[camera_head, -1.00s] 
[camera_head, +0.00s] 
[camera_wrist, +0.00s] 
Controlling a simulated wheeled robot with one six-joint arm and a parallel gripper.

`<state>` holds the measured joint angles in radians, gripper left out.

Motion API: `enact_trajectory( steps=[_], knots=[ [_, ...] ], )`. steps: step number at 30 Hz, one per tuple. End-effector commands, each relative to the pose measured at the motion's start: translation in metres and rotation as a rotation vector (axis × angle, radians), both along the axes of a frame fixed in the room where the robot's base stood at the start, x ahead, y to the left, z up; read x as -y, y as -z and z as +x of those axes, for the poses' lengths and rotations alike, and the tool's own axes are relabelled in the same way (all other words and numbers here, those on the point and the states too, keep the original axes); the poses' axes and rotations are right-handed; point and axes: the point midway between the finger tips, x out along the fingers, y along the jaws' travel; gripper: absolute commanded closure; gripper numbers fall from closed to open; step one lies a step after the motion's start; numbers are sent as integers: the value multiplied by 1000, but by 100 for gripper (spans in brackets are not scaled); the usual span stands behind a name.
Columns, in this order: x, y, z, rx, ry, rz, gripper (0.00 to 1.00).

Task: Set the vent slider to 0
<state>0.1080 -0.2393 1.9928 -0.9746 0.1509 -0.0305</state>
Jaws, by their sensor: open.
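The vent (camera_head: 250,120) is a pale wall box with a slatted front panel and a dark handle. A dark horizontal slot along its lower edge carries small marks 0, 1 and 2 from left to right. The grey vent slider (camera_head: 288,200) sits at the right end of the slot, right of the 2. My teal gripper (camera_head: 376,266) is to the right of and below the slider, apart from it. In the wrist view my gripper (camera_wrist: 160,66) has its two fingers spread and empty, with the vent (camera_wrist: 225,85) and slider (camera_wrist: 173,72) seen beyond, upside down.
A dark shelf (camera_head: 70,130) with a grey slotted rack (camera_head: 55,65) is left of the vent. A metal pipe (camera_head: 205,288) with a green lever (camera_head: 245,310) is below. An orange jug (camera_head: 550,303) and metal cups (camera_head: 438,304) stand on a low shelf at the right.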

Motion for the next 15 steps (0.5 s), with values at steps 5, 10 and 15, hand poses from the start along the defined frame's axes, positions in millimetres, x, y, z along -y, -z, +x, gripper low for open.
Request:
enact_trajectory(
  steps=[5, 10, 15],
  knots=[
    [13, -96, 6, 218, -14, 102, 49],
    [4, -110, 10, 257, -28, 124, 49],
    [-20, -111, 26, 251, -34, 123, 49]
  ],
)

====

• AIM: Write out only the lines that run from the line containing "Controlling a simulated" through the line containing "gripper left out.", both included, exactly as they appear above.

• ANSWER FOR THE TASK:
Controlling a simulated wheeled robot with one six-joint arm and a parallel gripper.

`<state>` holds the measured joint angles in radians, gripper left out.

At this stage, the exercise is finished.